1. In how many ways can ten items be selected from among fifteen items (a) if order is important? (b) if order is not important?

 

2. A club has 14 members. It plans to elect four officers – a president, a vice president, a secretary and a treasurer – by secret ballot.  All 14 members are eligible and willing to serve.  How many possible sets of four members can serve if you ignore the office held?  How many sets can be formed if the office held is considered and each member can only hold one office?

 

3. In the Computer Company’s computer operations center, there are eight operators who must sit at one of eight individual machines that are placed one behind the other in a straight row. How many different ways could the eight operators be assigned to the eight machines?

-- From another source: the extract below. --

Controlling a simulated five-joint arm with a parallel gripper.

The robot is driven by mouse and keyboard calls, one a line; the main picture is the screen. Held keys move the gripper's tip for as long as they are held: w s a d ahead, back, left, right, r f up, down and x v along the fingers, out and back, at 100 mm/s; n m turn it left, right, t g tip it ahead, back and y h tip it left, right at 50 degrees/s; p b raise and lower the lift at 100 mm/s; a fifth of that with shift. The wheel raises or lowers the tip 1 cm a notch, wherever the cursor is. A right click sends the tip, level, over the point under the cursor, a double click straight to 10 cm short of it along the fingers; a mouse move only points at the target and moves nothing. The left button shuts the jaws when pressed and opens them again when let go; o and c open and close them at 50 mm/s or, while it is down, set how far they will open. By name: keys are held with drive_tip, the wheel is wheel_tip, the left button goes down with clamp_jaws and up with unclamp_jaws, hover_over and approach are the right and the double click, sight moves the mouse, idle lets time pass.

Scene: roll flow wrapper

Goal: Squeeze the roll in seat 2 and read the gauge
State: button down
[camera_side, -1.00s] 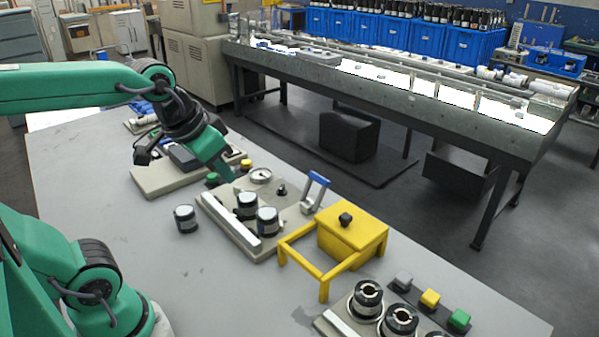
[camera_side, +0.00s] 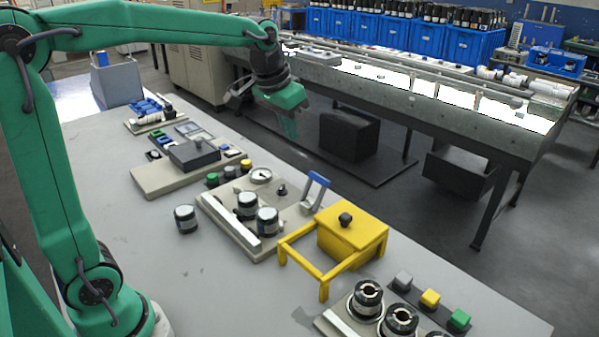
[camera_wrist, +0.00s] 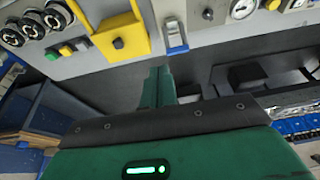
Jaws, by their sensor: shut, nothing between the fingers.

4. The CEO of a company that produces seven different types of soup has a can of each type displayed in a row, on a credenza, in her office. (a) In how many different ways can she display the seven cans?  (b) Suppose she wants to display only five of the cans at one time on the credenza.  How many distinguishable arrangements are possible?

 

5.Two work teams, with six people on each team, are to be selected from a group of seventeen workers, with no one person serving on both teams at the same time. In how many ways can these teams be chosen?

 

6. Betty, Mark, and Jane belong to a club of eighteen people. A committee of twelve is to be selected at random from the membership.  How many different arrangements of committee members are possible, given these facts?  How many of these possible committees will definitely contain Betty, Mark, and Jane at the same time?

7.In how many ways can six people be selected from among thirteen people (a) if order counts? (b) if order does not count?